**REQUIRED TASK**
Repeat the listing that follows, character for character, minus the pictures.
+++++
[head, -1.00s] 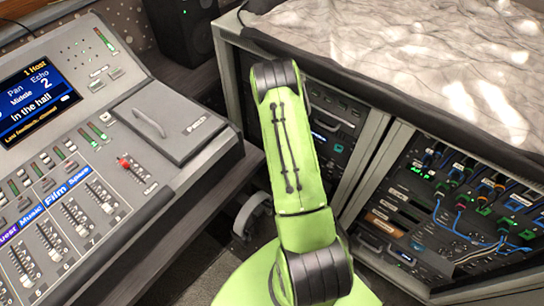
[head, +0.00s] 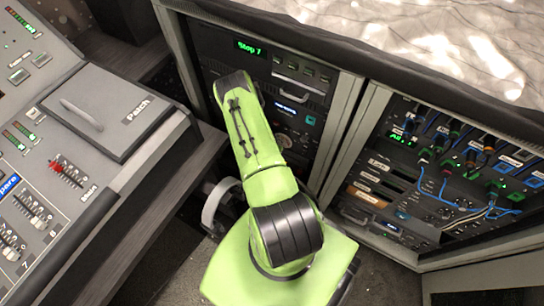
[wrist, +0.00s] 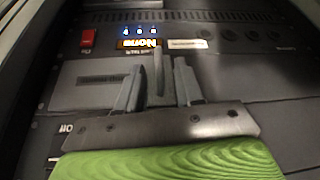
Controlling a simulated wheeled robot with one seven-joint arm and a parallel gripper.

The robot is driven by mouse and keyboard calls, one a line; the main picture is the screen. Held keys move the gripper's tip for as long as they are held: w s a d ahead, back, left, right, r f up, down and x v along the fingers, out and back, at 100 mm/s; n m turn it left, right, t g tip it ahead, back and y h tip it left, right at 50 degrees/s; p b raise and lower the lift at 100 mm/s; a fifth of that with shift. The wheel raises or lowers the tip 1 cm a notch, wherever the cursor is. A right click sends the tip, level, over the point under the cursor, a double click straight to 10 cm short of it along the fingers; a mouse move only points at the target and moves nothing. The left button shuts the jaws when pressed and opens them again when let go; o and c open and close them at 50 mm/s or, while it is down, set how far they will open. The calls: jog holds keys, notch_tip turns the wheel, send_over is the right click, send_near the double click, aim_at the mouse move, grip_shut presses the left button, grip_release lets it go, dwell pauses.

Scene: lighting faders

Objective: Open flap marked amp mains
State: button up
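In the wrist view my gripper (wrist: 158,85) is in front of a dark rack panel, its two fingers apart. A thin upright dark piece (wrist: 159,70) shows between the fingers, with gaps beside it; I cannot tell whether it is a handle. A grey plate (wrist: 85,80) with a dark, unreadable label lies behind and left of the fingers. No "amp mains" marking can be read, so I cannot tell which part is that flap. In the head view my arm hides the gripper, near the left rack (head: 290,90).
A red switch (wrist: 88,38) and a small lit display (wrist: 140,43) are on the panel above the fingers. The right rack (head: 400,200) holds plugged blue cables. The mixing desk (head: 150,150) with a Patch lid (head: 105,110) stands left of my arm. A cloth-covered top (head: 420,50) overhangs the racks.

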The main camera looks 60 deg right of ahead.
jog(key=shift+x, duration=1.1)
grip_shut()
+++++
**OUTPUT FOR THIS EXERCISE**
[head, -1.00s] 
[head, +0.00s] 
[wrist, +0.00s] 
Controlling a simulated wheeled robot with one seven-joint arm and a parallel gripper.

The robot is driven by mouse and keyboard calls, one a line; the main picture is the screen. Held keys move the gripper's tip for as long as they are held: w s a d ahead, back, left, right, r f up, down and x v along the fingers, out and back, at 100 mm/s; n m turn it left, right, t g tip it ahead, back and y h tip it left, right at 50 degrees/s; p b raise and lower the lift at 100 mm/s; a fifth of that with shift. The wheel raises or lowers the tip 1 cm a notch, wherever the cursor is. A right click sends the tip, level, over the point under the cursor, a double click straight to 10 cm short of it along the fingers; a mouse move only points at the target and moves nothing. The left button shuts the jaws when pressed and opens them again when let go; o and c open and close them at 50 mm/s or, while it is down, set how far they will open. The calls: jog holds keys, notch_tip turns the wheel, send_over is the right click, send_near the double click, aim_at the mouse move, grip_shut presses the left button, grip_release lets it go, dwell pauses.

Scene: lighting faders

Objective: Open flap marked amp mains
State: button up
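In the wrist view my gripper (wrist: 158,85) is in front of a dark rack panel, its two fingers apart. A thin upright dark piece (wrist: 159,70) shows between the fingers, with gaps beside it; I cannot tell whether it is a handle. A grey plate (wrist: 85,80) with a dark, unreadable label lies behind and left of the fingers. No "amp mains" marking can be read, so I cannot tell which part is that flap. In the head view my arm hides the gripper, near the left rack (head: 290,90).
A red switch (wrist: 88,38) and a small lit display (wrist: 140,43) are on the panel above the fingers. The right rack (head: 400,200) holds plugged blue cables. The mixing desk (head: 150,150) with a Patch lid (head: 105,110) stands left of my arm. A cloth-covered top (head: 420,50) overhangs the racks.

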The main camera looks 60 deg right of ahead.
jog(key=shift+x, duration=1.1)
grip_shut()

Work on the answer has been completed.